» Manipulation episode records
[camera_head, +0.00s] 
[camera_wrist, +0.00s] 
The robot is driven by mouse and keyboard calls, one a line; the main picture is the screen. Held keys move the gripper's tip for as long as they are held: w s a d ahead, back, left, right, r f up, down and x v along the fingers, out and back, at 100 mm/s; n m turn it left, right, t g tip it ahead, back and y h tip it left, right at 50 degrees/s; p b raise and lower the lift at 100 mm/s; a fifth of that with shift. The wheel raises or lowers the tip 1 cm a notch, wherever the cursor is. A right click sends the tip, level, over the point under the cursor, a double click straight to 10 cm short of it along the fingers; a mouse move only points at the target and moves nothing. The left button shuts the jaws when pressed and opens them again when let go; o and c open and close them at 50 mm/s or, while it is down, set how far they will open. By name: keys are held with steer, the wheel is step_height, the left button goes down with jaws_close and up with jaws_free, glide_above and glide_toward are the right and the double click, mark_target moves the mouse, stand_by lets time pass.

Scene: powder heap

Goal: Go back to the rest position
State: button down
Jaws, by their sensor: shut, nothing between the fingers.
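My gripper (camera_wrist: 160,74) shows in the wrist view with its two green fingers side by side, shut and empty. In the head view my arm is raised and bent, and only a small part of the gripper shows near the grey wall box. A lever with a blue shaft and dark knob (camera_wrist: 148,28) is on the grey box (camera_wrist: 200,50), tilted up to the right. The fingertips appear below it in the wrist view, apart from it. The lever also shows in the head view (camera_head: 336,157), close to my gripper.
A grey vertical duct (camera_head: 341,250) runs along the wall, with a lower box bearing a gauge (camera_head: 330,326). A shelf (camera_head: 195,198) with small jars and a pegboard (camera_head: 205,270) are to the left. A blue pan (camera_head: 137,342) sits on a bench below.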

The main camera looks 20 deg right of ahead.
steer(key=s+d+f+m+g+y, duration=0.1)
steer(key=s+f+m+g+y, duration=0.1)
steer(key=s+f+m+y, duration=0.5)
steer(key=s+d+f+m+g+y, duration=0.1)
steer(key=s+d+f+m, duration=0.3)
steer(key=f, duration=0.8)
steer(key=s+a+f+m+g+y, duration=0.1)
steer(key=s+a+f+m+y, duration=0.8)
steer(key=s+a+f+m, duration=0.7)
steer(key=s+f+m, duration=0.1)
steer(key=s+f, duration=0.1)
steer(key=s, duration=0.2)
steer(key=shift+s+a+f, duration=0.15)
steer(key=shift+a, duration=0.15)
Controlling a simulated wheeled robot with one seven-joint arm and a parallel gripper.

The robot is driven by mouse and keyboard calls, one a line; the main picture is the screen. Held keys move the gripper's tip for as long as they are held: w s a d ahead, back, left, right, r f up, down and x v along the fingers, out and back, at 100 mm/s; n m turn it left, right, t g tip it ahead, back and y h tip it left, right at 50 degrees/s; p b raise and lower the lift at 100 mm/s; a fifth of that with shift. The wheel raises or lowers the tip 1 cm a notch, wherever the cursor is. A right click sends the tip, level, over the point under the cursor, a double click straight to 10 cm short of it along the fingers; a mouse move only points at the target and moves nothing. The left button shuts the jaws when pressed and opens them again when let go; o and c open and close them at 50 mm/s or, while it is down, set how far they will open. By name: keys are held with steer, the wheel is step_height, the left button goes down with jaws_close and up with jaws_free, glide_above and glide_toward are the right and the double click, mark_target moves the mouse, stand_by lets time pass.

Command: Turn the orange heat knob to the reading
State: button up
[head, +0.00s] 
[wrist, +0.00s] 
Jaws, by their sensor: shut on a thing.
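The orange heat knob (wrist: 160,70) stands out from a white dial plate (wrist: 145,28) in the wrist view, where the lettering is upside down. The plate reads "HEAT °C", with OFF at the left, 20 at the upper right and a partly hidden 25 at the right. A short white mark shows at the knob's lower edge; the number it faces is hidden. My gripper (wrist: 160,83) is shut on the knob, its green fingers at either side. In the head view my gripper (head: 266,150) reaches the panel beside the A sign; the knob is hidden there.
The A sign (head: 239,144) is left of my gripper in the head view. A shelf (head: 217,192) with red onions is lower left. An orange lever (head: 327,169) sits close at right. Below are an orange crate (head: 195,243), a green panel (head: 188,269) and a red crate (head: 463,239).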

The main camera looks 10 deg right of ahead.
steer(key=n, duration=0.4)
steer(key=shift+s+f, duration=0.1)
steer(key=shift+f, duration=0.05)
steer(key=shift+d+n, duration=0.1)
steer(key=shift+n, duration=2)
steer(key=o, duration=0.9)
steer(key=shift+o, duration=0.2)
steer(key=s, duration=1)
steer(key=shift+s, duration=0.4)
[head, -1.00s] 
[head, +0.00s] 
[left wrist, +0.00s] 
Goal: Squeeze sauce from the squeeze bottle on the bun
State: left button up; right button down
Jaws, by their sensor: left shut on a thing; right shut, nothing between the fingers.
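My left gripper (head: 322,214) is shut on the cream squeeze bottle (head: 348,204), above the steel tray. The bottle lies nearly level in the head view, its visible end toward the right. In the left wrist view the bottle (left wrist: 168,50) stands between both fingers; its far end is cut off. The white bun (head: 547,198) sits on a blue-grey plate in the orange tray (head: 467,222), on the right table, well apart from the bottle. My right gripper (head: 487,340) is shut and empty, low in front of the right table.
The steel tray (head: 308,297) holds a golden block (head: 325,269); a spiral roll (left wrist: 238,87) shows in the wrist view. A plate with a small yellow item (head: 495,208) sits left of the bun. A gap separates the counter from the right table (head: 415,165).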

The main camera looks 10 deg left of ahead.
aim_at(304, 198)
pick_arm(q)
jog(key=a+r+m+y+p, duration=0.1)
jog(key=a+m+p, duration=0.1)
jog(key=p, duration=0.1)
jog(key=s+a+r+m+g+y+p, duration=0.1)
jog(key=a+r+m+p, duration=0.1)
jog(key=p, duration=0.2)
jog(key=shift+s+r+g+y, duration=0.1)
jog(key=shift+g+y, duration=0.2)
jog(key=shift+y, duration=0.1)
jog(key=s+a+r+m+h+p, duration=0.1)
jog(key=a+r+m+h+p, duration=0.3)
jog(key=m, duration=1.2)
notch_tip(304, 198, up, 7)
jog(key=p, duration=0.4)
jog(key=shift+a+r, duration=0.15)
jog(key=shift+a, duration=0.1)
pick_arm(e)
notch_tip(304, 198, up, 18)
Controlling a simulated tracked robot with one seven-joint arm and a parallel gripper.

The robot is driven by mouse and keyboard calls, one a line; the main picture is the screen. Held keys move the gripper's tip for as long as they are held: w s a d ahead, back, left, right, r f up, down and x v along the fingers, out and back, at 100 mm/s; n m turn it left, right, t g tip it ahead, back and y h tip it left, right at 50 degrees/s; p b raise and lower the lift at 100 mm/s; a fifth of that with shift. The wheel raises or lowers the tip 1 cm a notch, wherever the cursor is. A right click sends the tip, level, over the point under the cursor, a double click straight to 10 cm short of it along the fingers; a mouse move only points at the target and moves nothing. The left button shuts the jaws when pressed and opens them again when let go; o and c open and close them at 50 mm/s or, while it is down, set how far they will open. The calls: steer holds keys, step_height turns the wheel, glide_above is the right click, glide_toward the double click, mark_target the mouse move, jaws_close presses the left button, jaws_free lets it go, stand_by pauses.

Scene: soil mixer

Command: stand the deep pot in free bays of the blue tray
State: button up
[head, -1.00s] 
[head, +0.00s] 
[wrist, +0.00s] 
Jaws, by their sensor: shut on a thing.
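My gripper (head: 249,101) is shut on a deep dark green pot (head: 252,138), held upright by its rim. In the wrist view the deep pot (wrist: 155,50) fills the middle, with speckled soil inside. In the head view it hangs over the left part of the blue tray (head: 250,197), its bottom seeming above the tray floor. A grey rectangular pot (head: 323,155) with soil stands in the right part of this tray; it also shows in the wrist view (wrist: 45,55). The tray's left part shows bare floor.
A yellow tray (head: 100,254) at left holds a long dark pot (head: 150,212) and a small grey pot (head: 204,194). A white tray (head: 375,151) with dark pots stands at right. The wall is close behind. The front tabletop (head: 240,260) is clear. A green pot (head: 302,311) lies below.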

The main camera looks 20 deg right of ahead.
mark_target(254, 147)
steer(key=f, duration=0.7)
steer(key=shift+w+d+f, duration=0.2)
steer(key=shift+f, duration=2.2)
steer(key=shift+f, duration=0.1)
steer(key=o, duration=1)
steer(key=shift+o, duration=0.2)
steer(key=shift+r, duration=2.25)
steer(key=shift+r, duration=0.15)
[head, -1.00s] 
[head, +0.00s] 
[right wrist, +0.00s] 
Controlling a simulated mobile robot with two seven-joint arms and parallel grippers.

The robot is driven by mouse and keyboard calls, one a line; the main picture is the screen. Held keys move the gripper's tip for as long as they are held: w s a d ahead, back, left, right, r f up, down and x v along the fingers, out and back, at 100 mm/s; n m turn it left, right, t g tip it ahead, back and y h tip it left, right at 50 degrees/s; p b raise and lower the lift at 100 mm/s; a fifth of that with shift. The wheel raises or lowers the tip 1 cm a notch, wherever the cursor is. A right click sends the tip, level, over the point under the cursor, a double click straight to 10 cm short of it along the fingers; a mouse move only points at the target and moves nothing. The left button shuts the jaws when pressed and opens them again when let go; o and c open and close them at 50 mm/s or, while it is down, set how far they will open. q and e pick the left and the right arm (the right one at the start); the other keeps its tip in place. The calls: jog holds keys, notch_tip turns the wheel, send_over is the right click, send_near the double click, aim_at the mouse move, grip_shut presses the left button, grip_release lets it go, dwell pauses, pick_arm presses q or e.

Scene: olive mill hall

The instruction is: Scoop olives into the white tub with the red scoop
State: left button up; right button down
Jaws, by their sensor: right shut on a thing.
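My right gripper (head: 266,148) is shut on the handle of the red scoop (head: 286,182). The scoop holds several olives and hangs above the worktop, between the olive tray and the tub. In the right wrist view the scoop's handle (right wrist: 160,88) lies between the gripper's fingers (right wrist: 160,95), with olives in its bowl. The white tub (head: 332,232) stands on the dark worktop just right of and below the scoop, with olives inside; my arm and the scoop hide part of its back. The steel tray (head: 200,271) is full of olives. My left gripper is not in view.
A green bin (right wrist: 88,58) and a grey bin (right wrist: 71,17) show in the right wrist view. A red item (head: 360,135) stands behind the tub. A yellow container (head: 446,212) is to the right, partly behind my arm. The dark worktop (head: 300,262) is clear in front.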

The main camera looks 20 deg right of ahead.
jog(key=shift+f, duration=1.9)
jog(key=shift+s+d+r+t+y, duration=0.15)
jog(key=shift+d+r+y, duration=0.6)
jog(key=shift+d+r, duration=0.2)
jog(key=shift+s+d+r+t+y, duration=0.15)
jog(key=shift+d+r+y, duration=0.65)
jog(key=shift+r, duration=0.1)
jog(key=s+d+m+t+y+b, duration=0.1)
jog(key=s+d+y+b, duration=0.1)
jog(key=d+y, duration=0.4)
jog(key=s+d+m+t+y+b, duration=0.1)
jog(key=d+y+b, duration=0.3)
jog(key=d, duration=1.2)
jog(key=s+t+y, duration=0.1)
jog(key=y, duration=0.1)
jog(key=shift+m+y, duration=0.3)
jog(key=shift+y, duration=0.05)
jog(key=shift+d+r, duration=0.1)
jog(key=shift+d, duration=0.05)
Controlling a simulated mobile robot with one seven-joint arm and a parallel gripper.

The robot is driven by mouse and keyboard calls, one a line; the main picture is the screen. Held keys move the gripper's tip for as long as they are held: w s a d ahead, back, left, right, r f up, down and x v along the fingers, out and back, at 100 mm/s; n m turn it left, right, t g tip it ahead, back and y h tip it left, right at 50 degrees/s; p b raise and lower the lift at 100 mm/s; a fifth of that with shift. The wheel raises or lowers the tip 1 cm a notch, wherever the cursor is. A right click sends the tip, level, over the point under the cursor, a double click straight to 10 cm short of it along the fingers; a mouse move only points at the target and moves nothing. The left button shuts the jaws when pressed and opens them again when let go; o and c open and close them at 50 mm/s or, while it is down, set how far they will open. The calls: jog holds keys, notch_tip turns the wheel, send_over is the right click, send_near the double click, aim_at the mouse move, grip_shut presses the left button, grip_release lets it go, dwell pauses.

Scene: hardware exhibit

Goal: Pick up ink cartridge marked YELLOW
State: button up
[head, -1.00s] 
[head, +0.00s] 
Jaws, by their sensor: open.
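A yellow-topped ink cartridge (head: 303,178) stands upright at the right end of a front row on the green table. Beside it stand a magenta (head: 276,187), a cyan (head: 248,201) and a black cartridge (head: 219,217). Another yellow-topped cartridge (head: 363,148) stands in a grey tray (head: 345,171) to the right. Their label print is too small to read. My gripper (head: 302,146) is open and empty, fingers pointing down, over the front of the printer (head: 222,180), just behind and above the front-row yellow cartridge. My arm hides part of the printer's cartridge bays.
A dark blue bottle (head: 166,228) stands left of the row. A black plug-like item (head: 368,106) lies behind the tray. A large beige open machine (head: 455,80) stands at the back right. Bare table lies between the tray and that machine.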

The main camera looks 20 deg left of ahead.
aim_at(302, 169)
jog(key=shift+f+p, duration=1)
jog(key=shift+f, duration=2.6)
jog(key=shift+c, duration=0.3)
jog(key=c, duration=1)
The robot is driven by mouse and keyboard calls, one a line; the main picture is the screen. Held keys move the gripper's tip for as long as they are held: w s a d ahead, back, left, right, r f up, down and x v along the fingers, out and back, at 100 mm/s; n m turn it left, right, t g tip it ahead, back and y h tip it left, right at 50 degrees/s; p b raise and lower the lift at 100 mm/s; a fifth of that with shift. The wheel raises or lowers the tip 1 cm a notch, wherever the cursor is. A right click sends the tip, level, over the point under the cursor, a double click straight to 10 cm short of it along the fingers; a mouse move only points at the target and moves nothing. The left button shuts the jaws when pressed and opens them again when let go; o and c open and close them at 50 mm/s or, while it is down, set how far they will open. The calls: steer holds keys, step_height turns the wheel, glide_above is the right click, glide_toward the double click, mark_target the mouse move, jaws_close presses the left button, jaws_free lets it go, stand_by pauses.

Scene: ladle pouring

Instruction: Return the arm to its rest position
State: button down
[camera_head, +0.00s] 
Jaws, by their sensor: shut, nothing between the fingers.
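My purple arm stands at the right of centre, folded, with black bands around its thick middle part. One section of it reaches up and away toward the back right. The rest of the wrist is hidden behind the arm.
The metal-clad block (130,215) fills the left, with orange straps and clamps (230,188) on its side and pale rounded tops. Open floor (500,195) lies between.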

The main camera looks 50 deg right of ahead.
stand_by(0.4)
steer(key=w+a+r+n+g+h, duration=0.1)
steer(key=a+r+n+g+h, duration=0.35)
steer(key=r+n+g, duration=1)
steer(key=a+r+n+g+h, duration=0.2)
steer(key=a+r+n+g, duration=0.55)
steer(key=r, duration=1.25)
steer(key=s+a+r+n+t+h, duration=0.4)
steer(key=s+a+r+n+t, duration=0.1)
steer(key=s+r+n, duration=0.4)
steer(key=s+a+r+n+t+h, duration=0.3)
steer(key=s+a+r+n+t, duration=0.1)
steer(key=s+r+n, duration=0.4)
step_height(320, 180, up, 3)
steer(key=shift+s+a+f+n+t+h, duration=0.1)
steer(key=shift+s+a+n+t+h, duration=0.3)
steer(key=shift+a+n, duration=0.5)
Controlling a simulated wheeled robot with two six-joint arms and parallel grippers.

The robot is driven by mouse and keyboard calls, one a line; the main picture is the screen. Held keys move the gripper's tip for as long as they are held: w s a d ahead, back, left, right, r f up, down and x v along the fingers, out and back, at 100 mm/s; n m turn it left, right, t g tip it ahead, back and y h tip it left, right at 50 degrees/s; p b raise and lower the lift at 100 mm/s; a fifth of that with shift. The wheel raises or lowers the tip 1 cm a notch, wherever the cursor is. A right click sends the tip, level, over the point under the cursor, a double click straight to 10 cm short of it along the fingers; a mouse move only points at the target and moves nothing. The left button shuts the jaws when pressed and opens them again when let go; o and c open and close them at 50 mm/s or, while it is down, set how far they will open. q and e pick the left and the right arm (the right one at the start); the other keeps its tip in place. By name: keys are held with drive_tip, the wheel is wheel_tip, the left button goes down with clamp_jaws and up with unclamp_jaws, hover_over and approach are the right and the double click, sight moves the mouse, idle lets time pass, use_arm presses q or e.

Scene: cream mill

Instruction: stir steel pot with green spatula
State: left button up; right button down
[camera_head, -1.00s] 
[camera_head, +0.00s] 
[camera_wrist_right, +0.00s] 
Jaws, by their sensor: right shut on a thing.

» Prompt
Tell how many lines in the material above include the word "Command", giving the number only.

» Solution
2